It is arguably the most instantly recognizable pottery in Britain, possibly the world. Known as jasper ware, it commonly features white sprig decorations on an unglazed, pale blue porcelain, the eponymous color of the company that started it over 250 years ago.

In the workshops of Josiah Wedgwood & Sons today, however, one of the chief inspirations of the globally renowned maker of fine china and porcelain is not from the northwest England city of Stoke-on-Trent, where Josiah Wedgwood and his company were born, nor is she British.

Adding her own unique touch to Wedgwood’s timeless “stoneware” is Japanese contemporary ceramic artist Hitomi Hosono, who has been plying her trade in Britain for over 11 years.

“Even when I was in Japan I was fascinated with Wedgwood,” says Hosono, 39. “Jasper ware seemed to be the quintessential Western ceramics, and it was always a dream that one day I could make it. When I got this opportunity, I literally pinched myself.”

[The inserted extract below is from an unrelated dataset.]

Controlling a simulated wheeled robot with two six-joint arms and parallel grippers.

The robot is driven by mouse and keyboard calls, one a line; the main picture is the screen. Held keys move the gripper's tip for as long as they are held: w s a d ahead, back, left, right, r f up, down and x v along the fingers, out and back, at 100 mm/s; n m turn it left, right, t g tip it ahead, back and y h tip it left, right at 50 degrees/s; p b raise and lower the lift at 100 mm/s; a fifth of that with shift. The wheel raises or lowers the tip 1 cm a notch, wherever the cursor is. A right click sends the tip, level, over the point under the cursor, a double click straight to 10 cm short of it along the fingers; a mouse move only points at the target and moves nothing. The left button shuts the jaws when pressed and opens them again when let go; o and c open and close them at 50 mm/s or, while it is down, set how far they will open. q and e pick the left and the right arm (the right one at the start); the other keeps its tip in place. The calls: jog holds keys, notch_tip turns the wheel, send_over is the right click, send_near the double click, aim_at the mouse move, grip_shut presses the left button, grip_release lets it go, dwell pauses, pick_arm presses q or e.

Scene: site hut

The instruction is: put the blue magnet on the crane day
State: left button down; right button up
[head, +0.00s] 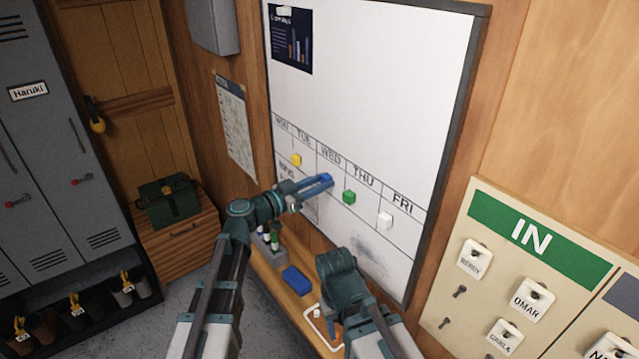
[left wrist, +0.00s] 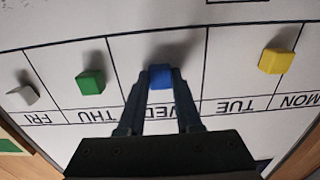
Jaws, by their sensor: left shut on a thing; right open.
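The blue magnet (head: 325,180) is at the whiteboard (head: 380,90), in the WED column of its week grid. In the left wrist view the blue magnet (left wrist: 160,77) sits between the two fingertips. My left gripper (head: 318,183) is shut on it; whether the magnet touches the board I cannot tell. My right gripper (head: 340,270) is low in front of the board, over the shelf; its fingers are mostly hidden. Small writing under MON is too blurred to read. I see no readable word "crane".
A yellow magnet (head: 296,160) is under TUE, a green magnet (head: 349,197) under THU, a white magnet (head: 385,220) under FRI.

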Born into a farming family in Kani, southern Gifu Prefecture, Hosono first became interested in making things out of clay as a child, influenced in part, she says, by her grandfather, who was a plasterer and ceramicist. Everyday objects, such as the porcelain tanuki (raccoon dogs) that are emblematic of Shiga Prefecture’s Shigaraki ware, frequently caught her eye and at 17, she went to study pottery throwing and design at a technical high school in the neighboring city of Tajimi.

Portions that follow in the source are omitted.